> [CHALLENGE] Set down each line from the one containing "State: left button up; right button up" to the one containing "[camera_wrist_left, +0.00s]", inclusive, exactly as written and with nothing further.

--- --- ---

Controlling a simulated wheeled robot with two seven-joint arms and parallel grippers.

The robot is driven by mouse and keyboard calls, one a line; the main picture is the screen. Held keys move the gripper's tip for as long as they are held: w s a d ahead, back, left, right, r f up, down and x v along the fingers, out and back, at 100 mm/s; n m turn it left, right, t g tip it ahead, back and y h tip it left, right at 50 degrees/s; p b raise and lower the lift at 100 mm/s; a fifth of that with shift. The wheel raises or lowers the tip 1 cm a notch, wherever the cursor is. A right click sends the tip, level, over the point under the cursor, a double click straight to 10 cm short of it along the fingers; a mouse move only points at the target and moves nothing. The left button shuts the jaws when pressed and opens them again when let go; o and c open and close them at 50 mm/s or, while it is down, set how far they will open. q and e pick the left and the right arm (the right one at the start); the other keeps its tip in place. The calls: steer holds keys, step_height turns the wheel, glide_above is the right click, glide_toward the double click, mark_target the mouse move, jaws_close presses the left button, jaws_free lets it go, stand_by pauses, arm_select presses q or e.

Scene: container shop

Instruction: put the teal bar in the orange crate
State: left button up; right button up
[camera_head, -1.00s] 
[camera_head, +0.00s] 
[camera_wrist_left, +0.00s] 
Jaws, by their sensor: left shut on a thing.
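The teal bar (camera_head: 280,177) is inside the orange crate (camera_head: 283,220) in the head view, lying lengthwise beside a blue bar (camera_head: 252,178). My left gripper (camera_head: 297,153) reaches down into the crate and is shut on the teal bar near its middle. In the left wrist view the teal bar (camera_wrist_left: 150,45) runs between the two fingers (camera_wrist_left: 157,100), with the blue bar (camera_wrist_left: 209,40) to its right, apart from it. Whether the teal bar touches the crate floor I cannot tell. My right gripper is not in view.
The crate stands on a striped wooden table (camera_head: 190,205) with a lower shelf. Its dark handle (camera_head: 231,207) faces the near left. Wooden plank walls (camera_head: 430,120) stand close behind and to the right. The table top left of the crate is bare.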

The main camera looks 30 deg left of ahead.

--- --- ---

> [ANSWER BELOW]
State: left button up; right button up
[camera_head, -1.00s] 
[camera_head, +0.00s] 
[camera_wrist_left, +0.00s] 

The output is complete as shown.